» **WRITTEN PROBLEM**
Find each line with "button" and copy it.

» **RECORDED INFORMATION**
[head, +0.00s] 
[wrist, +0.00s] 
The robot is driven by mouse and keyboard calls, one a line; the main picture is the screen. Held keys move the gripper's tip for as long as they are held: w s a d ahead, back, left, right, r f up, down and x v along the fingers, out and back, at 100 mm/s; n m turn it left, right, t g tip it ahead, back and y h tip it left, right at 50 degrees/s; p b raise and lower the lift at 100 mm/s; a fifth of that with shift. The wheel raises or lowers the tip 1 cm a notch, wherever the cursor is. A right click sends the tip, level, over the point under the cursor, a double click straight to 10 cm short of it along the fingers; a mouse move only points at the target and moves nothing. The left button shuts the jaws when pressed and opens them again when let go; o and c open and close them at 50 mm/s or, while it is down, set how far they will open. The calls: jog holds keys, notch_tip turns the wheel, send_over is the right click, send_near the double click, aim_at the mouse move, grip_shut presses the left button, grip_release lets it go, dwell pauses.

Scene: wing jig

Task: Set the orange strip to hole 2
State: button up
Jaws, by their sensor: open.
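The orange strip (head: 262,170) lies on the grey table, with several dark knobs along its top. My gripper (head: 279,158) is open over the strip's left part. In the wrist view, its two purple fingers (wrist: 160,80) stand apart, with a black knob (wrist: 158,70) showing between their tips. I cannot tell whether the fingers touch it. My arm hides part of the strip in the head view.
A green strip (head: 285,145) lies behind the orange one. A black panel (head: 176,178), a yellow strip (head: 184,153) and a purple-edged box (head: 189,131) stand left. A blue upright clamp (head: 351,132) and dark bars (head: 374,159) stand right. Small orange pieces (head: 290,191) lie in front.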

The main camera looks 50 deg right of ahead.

» **RESPONSE TO THIS EXERCISE**
The robot is driven by mouse and keyboard calls, one a line; the main picture is the screen. Held keys move the gripper's tip for as long as they are held: w s a d ahead, back, left, right, r f up, down and x v along the fingers, out and back, at 100 mm/s; n m turn it left, right, t g tip it ahead, back and y h tip it left, right at 50 degrees/s; p b raise and lower the lift at 100 mm/s; a fifth of that with shift. The wheel raises or lowers the tip 1 cm a notch, wherever the cursor is. A right click sends the tip, level, over the point under the cursor, a double click straight to 10 cm short of it along the fingers; a mouse move only points at the target and moves nothing. The left button shuts the jaws when pressed and opens them again when let go; o and c open and close them at 50 mm/s or, while it is down, set how far they will open. The calls: jog holds keys, notch_tip turns the wheel, send_over is the right click, send_near the double click, aim_at the mouse move, grip_shut presses the left button, grip_release lets it go, dwell pauses.
State: button up

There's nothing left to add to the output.